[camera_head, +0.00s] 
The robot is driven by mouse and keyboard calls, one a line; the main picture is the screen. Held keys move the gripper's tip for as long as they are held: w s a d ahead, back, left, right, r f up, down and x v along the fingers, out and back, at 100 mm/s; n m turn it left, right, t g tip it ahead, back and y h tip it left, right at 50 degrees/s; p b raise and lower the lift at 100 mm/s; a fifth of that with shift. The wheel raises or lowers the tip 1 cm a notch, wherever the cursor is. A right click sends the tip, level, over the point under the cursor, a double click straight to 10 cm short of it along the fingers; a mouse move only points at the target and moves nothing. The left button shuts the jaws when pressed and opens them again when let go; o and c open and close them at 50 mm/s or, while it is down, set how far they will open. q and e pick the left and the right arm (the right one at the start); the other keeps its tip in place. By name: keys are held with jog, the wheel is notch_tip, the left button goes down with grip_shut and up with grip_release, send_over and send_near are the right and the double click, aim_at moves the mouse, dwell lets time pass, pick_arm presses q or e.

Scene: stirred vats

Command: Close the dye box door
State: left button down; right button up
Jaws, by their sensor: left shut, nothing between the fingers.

● ● ● ●

* Required work *
Above are lines of data; state how many of them contain the word "nothing", with no other output.

* Solution to the exercise *
2